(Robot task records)

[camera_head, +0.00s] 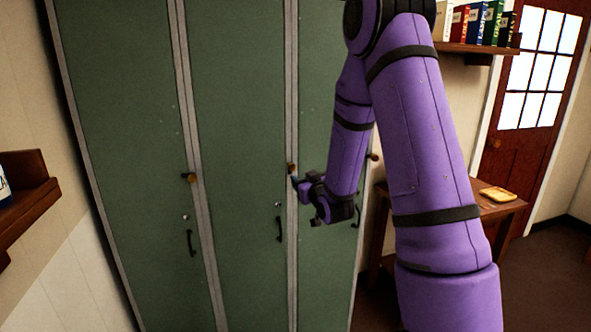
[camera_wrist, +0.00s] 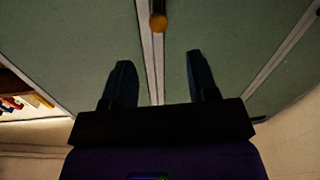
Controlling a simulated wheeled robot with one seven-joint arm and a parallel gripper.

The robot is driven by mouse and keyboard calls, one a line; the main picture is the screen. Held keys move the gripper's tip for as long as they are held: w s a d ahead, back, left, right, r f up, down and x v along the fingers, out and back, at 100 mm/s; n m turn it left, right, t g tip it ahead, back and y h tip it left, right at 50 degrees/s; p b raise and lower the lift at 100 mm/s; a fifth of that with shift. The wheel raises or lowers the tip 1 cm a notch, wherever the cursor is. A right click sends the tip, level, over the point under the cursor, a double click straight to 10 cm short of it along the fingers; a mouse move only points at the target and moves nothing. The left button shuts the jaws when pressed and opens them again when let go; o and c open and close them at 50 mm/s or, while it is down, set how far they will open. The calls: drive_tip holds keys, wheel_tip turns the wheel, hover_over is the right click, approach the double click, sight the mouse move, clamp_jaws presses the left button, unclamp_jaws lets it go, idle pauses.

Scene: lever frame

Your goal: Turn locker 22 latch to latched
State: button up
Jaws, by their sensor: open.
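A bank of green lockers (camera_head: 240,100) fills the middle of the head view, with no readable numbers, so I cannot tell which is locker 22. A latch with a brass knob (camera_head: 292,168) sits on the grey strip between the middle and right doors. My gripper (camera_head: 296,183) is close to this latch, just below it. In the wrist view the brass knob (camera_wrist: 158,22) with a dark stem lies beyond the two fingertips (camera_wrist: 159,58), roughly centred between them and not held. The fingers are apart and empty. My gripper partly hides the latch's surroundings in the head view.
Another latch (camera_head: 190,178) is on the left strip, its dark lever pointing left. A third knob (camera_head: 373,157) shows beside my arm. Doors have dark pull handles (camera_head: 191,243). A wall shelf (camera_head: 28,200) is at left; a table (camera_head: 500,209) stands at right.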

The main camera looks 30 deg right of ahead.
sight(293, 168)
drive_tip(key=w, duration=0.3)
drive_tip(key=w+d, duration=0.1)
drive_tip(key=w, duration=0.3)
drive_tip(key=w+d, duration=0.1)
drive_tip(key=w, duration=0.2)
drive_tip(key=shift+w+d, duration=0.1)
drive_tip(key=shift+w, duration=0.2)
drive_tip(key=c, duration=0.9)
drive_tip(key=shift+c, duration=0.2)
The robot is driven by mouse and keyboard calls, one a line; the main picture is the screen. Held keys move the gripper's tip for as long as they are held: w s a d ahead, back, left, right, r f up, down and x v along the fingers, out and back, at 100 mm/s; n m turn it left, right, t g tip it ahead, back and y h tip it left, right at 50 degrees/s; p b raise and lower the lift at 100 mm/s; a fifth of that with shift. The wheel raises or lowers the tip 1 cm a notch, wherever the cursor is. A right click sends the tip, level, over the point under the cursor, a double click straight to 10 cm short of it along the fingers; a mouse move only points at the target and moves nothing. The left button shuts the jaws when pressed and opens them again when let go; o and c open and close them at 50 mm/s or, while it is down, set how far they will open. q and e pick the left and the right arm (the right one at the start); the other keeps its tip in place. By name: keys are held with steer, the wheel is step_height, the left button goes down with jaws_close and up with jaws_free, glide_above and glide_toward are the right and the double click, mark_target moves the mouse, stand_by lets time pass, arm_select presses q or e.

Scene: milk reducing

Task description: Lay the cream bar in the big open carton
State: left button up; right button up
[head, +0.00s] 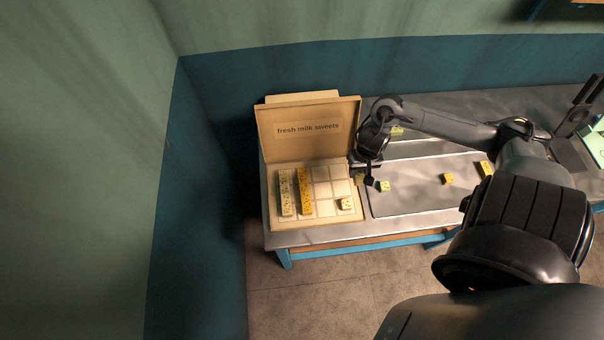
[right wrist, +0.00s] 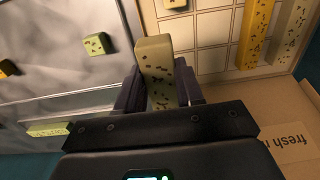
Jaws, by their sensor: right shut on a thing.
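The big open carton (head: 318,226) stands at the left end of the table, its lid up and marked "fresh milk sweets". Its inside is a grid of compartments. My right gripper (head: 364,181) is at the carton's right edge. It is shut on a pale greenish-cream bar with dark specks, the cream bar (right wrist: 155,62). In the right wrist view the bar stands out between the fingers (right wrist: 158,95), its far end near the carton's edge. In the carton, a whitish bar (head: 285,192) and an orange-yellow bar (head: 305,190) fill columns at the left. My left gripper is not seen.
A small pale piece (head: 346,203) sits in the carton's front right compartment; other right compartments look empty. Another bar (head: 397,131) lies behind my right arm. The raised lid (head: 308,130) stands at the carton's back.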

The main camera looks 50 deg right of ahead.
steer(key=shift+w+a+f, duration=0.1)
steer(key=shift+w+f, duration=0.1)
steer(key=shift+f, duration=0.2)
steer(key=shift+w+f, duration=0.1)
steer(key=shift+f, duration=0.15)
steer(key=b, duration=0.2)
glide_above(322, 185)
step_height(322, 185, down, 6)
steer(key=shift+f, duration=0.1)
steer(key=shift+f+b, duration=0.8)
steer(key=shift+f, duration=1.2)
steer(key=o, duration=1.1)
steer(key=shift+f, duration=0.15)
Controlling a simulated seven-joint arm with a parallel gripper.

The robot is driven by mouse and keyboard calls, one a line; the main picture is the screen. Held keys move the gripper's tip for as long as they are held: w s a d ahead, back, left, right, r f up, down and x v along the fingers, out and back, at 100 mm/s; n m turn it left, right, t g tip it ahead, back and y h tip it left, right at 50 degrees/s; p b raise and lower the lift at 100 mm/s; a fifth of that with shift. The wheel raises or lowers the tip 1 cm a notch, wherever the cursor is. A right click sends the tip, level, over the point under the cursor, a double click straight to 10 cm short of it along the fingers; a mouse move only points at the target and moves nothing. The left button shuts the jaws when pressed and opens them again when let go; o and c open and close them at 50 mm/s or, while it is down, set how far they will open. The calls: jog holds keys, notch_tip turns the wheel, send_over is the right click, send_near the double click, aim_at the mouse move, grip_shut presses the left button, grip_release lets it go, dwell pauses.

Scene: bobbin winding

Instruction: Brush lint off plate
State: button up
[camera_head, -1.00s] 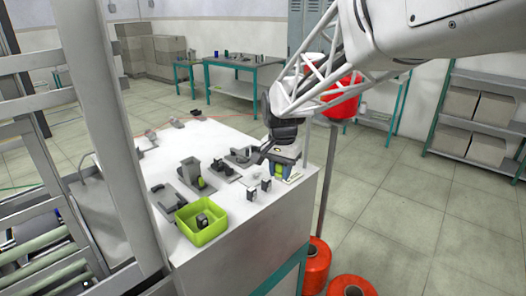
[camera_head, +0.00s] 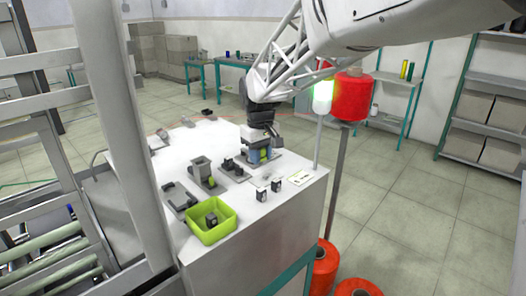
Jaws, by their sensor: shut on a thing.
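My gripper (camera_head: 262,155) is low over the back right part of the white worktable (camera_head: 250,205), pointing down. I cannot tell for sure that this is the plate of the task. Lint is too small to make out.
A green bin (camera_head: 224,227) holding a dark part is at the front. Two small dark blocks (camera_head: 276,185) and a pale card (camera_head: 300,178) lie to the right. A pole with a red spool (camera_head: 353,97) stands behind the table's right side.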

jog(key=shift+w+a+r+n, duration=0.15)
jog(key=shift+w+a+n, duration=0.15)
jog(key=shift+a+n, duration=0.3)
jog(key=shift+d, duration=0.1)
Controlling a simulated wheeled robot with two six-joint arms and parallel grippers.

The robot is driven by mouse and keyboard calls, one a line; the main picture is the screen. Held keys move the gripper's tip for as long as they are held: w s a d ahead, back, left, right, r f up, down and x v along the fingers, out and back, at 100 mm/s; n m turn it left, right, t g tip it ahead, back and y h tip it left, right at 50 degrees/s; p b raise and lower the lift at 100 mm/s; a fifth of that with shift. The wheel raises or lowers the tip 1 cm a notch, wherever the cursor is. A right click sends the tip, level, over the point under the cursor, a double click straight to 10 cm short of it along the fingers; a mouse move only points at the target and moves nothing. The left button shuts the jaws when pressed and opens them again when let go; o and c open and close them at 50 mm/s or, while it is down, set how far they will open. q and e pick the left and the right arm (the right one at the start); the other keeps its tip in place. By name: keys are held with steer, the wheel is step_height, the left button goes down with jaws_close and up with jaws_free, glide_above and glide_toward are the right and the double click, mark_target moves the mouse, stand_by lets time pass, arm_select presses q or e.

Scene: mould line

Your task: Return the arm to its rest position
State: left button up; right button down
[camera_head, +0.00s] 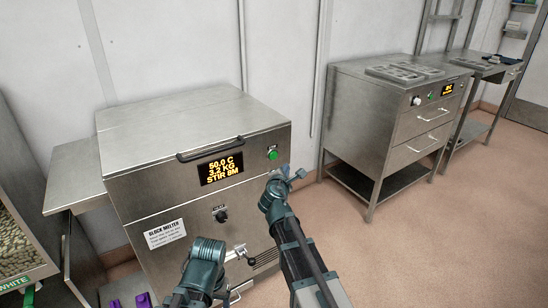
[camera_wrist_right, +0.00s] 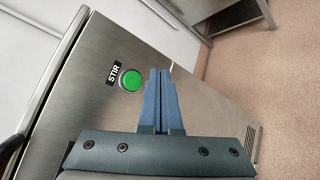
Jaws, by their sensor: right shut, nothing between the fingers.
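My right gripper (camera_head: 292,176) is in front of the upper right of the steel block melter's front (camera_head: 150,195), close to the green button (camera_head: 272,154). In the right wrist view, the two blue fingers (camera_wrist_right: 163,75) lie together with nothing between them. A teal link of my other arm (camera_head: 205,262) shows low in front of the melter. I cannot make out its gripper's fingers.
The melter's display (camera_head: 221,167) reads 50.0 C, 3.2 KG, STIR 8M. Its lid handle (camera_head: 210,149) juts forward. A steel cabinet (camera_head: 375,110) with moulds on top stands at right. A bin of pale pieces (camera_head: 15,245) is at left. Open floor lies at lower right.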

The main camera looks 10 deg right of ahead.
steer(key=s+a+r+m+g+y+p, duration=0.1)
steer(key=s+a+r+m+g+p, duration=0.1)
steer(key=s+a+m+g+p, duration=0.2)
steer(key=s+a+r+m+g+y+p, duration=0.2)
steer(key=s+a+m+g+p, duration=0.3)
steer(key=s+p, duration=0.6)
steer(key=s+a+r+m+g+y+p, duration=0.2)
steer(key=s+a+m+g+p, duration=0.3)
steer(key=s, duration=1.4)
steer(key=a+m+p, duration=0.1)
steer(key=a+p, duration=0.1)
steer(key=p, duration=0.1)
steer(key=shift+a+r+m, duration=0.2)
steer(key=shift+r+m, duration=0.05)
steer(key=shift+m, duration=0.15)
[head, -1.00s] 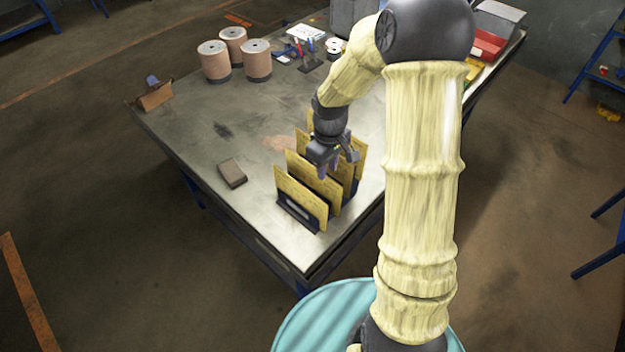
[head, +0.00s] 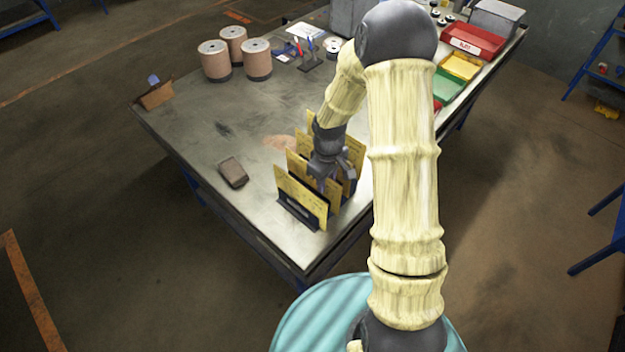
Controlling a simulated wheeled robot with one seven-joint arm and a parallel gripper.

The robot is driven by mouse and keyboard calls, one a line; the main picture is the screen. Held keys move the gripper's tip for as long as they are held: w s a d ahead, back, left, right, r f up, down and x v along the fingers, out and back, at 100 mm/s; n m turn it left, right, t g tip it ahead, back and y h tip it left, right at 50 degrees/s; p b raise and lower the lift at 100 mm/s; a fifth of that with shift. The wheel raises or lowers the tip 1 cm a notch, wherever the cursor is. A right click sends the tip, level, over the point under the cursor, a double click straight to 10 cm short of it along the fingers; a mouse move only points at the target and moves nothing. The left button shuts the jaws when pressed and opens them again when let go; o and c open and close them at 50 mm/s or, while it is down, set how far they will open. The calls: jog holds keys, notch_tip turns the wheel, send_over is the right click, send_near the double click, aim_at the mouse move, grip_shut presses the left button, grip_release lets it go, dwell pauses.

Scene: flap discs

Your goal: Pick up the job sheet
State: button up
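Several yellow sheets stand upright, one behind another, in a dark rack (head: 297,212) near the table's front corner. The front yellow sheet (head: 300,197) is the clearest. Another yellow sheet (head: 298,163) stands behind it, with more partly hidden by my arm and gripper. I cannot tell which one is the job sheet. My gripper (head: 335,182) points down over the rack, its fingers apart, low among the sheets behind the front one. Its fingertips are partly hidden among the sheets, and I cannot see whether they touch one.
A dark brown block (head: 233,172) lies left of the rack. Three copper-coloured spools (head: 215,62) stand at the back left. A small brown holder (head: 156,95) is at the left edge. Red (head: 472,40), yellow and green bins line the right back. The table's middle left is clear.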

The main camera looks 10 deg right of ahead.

Exercise:
Copy the part that starts at the line with "Scene: milk reducing" and finishes at the line with "[right wrist, +0.00s]", both included, and nothing more. Pictures are left out.

In response:
Scene: milk reducing

Task description: Lay the cream bar in the big open carton
State: left button up; right button up
[head, +0.00s] 
[right wrist, +0.00s] 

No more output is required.